Time-series Forecast for Indoor Zone Air Temperature with Long Horizons: A Case Study with Sensor-based Data from a Smart Building
Liping Sun, Yucheng Guo, Siliang Lu, Zhenzhen Li
TL;DR
The paper tackles the need for fast, long-horizon forecasts of indoor zone temperature to enable energy-efficient HVAC control under climate variability. It proposes a hybrid data-driven and thermodynamic approach, delivering a 2-week-ahead forecast using an ensemble built on XGBoost with self-regression and hierarchical time-series structure, validated on a large sensor-based dataset from a smart building. Results show MAE of 4.20 and RMSE of 4.8 (°F), with notable differences across VAV boxes, underscoring spatial dependencies and the potential for location-aware corrections.

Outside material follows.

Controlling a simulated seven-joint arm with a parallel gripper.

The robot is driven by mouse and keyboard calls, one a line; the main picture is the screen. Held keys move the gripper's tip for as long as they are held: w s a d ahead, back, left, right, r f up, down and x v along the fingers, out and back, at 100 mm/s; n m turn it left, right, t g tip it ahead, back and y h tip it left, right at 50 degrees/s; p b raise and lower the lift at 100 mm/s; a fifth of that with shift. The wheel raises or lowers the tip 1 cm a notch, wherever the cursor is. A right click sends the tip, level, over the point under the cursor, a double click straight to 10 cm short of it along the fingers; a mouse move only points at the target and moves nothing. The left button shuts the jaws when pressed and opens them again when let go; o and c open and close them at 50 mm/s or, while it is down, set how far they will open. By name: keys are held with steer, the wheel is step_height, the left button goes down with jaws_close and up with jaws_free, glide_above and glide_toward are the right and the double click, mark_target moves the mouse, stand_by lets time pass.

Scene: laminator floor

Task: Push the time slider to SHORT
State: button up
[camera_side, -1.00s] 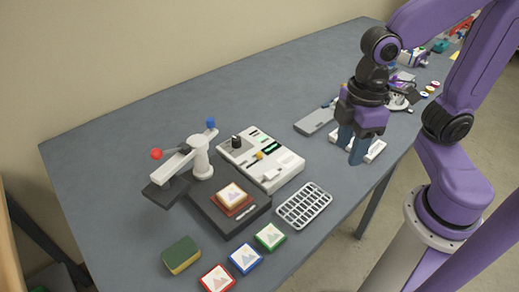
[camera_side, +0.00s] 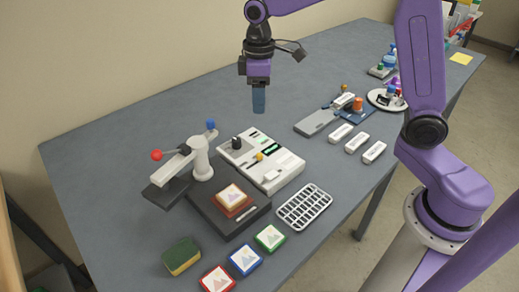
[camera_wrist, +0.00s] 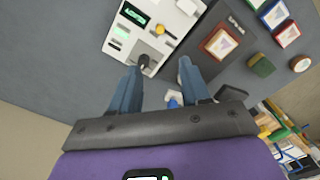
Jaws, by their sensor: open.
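The white control box (camera_side: 285,163) lies on the grey table. It carries a black knob (camera_side: 236,142) on a grey patch, a yellow knob (camera_side: 259,156), green markings and a pale block at its front. I cannot tell which part is the time slider or read the labels. In the wrist view the box (camera_wrist: 178,50) is at the top, with the black knob (camera_wrist: 144,61) between my fingers in the picture and the yellow knob (camera_wrist: 159,29) above it. My gripper (camera_side: 259,108) is open and empty, raised above the table near the box's back edge. It also shows in the wrist view (camera_wrist: 159,72).
A dark base with a framed picture (camera_side: 230,198), a white rack (camera_side: 304,206) and several coloured tiles lie in front. White blocks (camera_side: 357,142) and a grey slab (camera_side: 316,121) lie right.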

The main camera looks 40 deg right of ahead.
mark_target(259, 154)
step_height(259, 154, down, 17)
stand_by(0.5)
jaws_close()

The work points to practical downstream use in data-driven model predictive control and energy-flexibility optimization, scalable to cloud deployments for commercial buildings.
Abstract
With the press of global climate change, extreme weather and sudden weather changes are becoming increasingly common. To maintain a comfortable indoor environment and minimize the contribution of the building to climate change as much as possible, higher requirements are placed on the operation and control of HVAC systems, e.g., more energy-efficient and flexible to response to the rapid change of weather. This places demands on the rapid modeling and prediction of zone air temperatures of buildings. Compared to the traditional simulation-based approach such as EnergyPlus and DOE2, a hybrid approach combined physics and data-driven is more suitable. Recently, the availability of high-quality datasets and algorithmic breakthroughs have driven a considerable amount of work in this field. However, in the niche of short- and long-term predictions, there are still some gaps in existing research. This paper aims to develop a time series forecast model to predict the zone air temperature in a building located in America on a 2-week horizon. The findings could be further improved to support intelligent control and operation of HVAC systems (i.e. demand flexibility) and could also be used as hybrid building energy modeling.